Retour sur la polémique autour de la comptabilisation du « déficit des retraites »

Il n’existe pas en comptabilité nationale d’agrégat comptable « solde des retraites ». En effet, la comptabilité nationale fonctionne de manière institutionnelle : l’État, les administrations publiques locales, les administrations de sécurité sociale, etc. Mais comme les dépenses et les recettes dédiées aux pensions se retrouvent un peu dans tous les secteurs, il est très difficile d’établir un solde.

Pour préciser les choses : il n’est pas très difficile de retracer les dépenses car on sait précisément, et heureusement, identifier ce qu’est un euro de pension… ! Ce sont un peu plus de 400 Mds € tous régimes confondus en 2024.

Le problème est beaucoup plus compliqué quand il faut attribuer telle ou telle recette au « système de retraite ». En effet :

  • Les recettes sont entremêlées : par exemple, environ 30 % des recettes du régime général sont en fait des transferts d’impôts, de taxe et de subventions diverses de l’État ou d’autres organismes sociaux (branche famille, assurance chômage, etc.)
  • Les pensions versées par l’État aux anciens fonctionnaires sont « à l’équilibre » par construction puisqu’il n’y a pas de « caisse de retraite » pour l’État.
  • L’État et la Cour des comptes retiennent un mode de calcul qui fait que (i) les retraites de la sphère publique sont par construction à l’équilibre et que (ii) tous les transferts et subventions vers le régime général (celui des salariés du secteur privé et assimilés) sont comptabilisés comme de véritables recettes. Cette approche, qui aboutit par exemple à un déficit prévisionnel de « seulement » 6,5 Mds € pour 2025 tous régimes confondus (à comparer aux quelques 170 Mds € de déficit de l’État…), est très certainement une façon de compter qui embellit les choses.

En procédant à un travail comptable très méticuleux distinguant les recettes qui doivent être effectivement comptabilisées et celles qui ne sont que des sortes de subventions d’équilibre, Jean-Pascal Beaufret, aboutit à un « déficit des retraites » de 81 Mds € en 2024.

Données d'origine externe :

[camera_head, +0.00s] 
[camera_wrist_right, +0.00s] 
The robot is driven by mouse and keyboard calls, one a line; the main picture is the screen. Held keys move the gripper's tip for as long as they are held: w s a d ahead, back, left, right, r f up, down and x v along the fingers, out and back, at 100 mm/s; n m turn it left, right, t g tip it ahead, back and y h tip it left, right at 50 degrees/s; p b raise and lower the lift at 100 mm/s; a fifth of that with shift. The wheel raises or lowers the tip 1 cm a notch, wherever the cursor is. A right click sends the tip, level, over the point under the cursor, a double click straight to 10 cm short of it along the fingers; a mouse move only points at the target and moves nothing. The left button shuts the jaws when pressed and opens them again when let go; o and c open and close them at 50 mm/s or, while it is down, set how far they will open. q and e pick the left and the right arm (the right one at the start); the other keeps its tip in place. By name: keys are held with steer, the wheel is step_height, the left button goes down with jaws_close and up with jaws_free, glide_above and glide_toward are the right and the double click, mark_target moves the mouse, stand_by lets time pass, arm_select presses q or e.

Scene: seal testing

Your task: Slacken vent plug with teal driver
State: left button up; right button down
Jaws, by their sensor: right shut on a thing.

En réalité, je ne crois pas qu’il y ait de « vérité comptable ». Je me bornerai à un raisonnement un peu fruste mais qui a une certaine pertinence économique : si les dépenses de retraite représentent un quart de la totalité des dépenses publiques, on peut considérer qu’elles doivent contribuer à environ un quart à la formation du déficit public dans son ensemble, soit un quart de 170 Mds, soit presque 45 Mds €.

Au-delà de ces quelques remarques, je pense que le sujet des retraites doit être abordé du côté des dépenses. Considérer le solde revient à laisser penser qu’il suffirait de transférer davantage de recettes de l’État ou d’autres administrations publiques vers la sphère « retraites » pour régler le problème. Bien entendu, cela reviendrait très exactement à boucher un trou en en creusant un autre ailleurs. Ce raisonnement est inaudible, et il ne manque pas de responsables syndicaux pour utiliser le mode de calcul retenu par la cour des comptes pour minimiser le problème.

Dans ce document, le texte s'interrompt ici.